Which makes us all wonder what the Jewish community in Alexandria must have been thinking when Esther was translated into Alexander the Great’s language. That’s right, the Alexander from Macedonia. That’s right, the goyish Greek language.
Here’s the Hebrew (and the NRSV English translation of it) first:
24 Haman son of Hammedatha the Agagite, the enemy of all the Jews, had plotted against the Jews to destroy them, and had cast Pur—that is “the lot”—to crush and destroy them; 25 but when Esther came before the king, he gave orders in writing that the wicked plot that he had devised against the Jews should come upon his own head, and that he and his sons should be hanged on the gallows. 26 Therefore these days are called Purim, from the word Pur. Thus because of all that was written in this letter, and of what they had faced in this matter, and of what had happened to them, 27 the Jews established and accepted as a custom for themselves and their descendants and all who joined them, that without fail they would continue to observe these two days every year, as it was written and at the time appointed. 28 These days should be remembered and kept throughout every generation, in every family, province, and city; and these days of Purim should never fall into disuse among the Jews, nor should the commemoration of these days cease among their descendants. 29 Queen Esther daughter of Abihail, along with the Jew Mordecai, gave full written authority, confirming this second letter about Purim.

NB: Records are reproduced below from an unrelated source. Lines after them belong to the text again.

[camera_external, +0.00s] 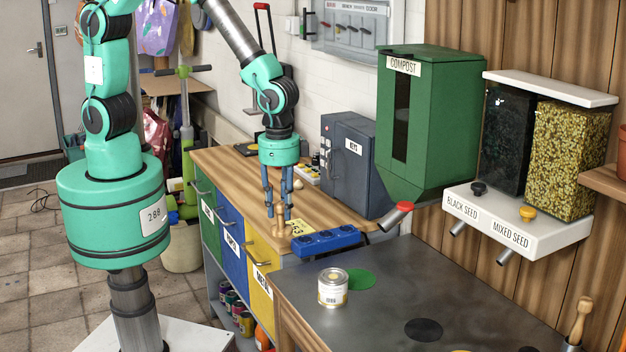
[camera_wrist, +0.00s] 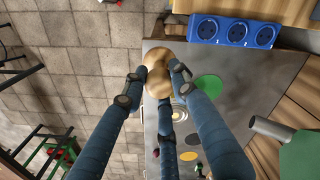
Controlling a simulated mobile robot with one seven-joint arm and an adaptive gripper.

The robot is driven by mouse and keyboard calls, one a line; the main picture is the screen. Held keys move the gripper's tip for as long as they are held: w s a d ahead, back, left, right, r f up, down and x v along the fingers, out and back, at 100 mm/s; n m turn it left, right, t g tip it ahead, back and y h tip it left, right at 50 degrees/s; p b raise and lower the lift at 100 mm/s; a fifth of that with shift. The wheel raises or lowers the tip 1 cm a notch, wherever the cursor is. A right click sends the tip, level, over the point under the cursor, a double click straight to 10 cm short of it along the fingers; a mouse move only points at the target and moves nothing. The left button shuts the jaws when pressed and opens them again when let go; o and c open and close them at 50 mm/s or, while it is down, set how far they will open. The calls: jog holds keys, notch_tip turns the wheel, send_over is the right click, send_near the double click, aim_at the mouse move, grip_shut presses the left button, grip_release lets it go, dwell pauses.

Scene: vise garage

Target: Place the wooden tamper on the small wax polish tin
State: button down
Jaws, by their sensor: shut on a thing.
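My gripper (camera_external: 278,212) is shut on a pale wooden piece with a rounded end, which I take for the wooden tamper (camera_wrist: 157,78). It hangs upright below the fingers in the outside view (camera_external: 281,222), near the front end of the wooden bench. The wrist view also shows my gripper (camera_wrist: 160,78) around it. A small white tin with a gold lid (camera_external: 333,288) stands on the dark metal worktop, right of and nearer than my gripper. Its label is too small to read. In the wrist view the fingers partly hide that area.
A green disc (camera_external: 354,279) and a black disc (camera_external: 424,330) lie flat on the worktop (camera_external: 470,308). A green compost bin (camera_external: 440,120) and a seed dispenser (camera_external: 520,225) hang on the wall above.

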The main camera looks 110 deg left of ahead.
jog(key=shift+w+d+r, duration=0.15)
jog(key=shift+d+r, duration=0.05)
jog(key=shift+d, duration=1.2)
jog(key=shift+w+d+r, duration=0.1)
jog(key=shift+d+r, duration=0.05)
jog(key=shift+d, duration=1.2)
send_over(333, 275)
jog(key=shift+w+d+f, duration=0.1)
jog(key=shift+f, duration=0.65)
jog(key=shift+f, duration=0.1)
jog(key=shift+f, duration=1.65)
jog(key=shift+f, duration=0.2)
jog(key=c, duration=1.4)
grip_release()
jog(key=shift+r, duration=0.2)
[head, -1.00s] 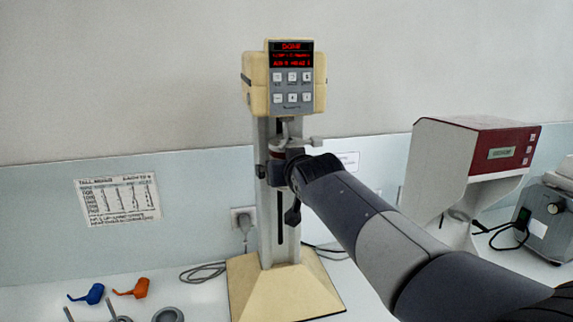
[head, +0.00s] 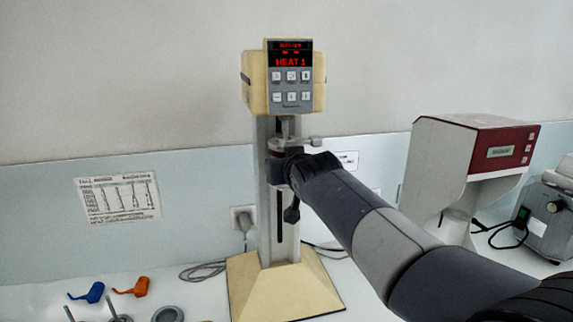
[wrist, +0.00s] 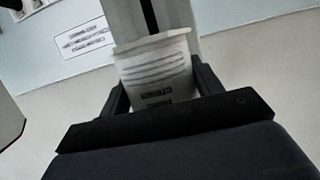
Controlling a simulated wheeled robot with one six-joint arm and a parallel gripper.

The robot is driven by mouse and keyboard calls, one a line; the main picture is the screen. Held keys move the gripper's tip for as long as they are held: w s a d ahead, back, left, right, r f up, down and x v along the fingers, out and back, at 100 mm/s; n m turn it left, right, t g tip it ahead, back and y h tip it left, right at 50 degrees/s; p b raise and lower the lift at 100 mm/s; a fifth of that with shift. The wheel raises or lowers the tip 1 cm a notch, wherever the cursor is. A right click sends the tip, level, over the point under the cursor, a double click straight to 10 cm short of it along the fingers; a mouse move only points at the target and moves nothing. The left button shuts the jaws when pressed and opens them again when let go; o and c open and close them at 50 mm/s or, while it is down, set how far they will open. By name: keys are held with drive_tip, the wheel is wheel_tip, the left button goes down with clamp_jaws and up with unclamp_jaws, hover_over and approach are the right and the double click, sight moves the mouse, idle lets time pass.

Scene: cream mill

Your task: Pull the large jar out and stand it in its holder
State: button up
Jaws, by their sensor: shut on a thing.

Now here’s the Hebraic Hellene, marking Macedonian Greek, giving Haman the face of the true and new villains (and the NRSV English translation of it):
23 So the Jews accepted what Mordecai had written to them 24 —how Haman son of Hammedatha, the Macedonian, fought against them, how he made a decree and cast lots to destroy them, 25 and how he went in to the king, telling him to hang Mordecai; but the wicked plot he had devised against the Jews came back upon himself, and he and his sons were hanged. 26 Therefore these days were called “Purim,” because of the lots (for in their language this is the word that means “lots”). And so, because of what was written in this letter, and because of what they had experienced in this affair and what had befallen them, Mordecai established this festival, 27 and the Jews took upon themselves, upon their descendants, and upon all who would join them, to observe it without fail. These days of Purim should be a memorial and kept from generation to generation, in every city, family, and country. 28 These days of Purim were to be observed for all time, and the commemoration of them was never to cease among their descendants. 29 Then Queen Esther daughter of Aminadab along with Mordecai the Jew wrote down what they had done, and gave full authority to the letter about Purim.
This is no mere “addition” to the whole Megillah, to the Book of Esther, either.
How happy is Purim for all (except for some).